Well, it seems they have.
Through Milwaukee’s first six games (26 total plate appearances) of the regular season, Ramirez holds true to an unsightly .091/.192/.182 line with no home runs, five runs batted in and three runs scored. His pitch recognition and plate discipline have looked awful this season and that has resulted in a strikeout rate north of 25 percent on the young 2012 season.
The question everyone wants answered is whether or not Ramirez can recover from his awful spring campaign and return to his slugging ways of old. Needless to say, his bat will have a big say on how late into October the Brewers plan on playing this season. If he does — as he’s expected to — then the Brewers will be well on their way to repeating as NL Central division champs and could very well be World Series contenders.
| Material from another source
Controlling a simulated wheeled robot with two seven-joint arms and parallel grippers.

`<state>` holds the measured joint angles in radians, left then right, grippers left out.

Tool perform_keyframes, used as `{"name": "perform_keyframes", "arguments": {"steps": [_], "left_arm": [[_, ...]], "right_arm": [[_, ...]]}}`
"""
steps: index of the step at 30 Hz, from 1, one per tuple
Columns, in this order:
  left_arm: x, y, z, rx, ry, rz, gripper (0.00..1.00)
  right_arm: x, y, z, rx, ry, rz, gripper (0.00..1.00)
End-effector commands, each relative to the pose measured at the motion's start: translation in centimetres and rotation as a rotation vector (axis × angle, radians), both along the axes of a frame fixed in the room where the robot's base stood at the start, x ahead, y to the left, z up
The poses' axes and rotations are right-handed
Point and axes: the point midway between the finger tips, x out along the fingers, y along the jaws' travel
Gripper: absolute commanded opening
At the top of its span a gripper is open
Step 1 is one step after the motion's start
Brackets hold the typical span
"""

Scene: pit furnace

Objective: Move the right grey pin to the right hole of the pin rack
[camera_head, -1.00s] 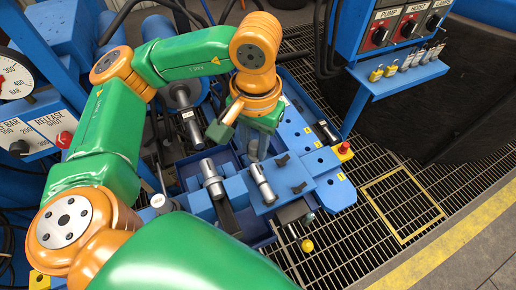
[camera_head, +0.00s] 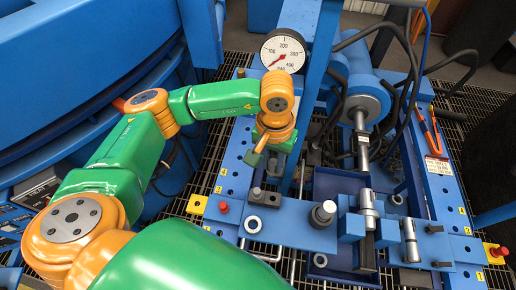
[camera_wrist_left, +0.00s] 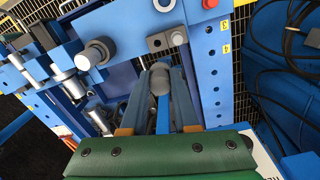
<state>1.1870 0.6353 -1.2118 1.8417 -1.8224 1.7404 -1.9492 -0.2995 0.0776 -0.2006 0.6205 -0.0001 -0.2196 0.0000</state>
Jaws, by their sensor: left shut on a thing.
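My left gripper (camera_head: 274,168) is shut on a grey pin and holds it over the left part of the machine. The round grey end of this pin (camera_wrist_left: 160,78) shows between the fingers in the left wrist view. Below the gripper is a blue bar (camera_head: 288,226), which I take for the pin rack. At its left is an empty ringed hole (camera_head: 253,225), also in the wrist view (camera_wrist_left: 178,37). At its right a grey pin (camera_head: 323,213) stands upright in a collar; it shows in the wrist view too (camera_wrist_left: 96,54). My right gripper is out of view.
A grey cylinder (camera_head: 368,207) and a lying grey cylinder (camera_head: 410,240) sit on the blue machine right of the bar. A pressure gauge (camera_head: 283,51) stands behind my gripper. A red button (camera_head: 223,208) is left of the bar. Black hoses hang at the back right.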

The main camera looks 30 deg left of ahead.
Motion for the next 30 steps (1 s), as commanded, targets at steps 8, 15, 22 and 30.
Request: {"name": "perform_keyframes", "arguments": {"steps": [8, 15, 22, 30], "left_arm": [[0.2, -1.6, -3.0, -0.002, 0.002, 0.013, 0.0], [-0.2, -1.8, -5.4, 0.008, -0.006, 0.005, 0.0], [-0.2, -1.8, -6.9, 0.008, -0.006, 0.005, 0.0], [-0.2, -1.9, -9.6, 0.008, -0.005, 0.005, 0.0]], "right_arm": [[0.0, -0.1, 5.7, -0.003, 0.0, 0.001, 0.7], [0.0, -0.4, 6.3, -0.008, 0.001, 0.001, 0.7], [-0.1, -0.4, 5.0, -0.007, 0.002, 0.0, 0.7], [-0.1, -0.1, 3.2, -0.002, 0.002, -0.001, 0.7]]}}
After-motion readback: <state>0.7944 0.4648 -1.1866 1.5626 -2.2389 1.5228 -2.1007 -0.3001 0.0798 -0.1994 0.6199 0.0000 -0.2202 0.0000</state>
It he doesn’t, though, then Melvin will look foolish and the club’s entire 2012 campaign will be tossed out the window.
While there’s no way of definitively knowing whether or not Ramirez will bounce back from his abhorrent start, there are a few indicators that could help to induce our judgement.
Here is a look at Ramirez’s swing-pitch zone though his first six games this season.
Now, here’s a look at Ramirez’s swing-pitch zone through his first six games (of last season with the Chicago Cubs.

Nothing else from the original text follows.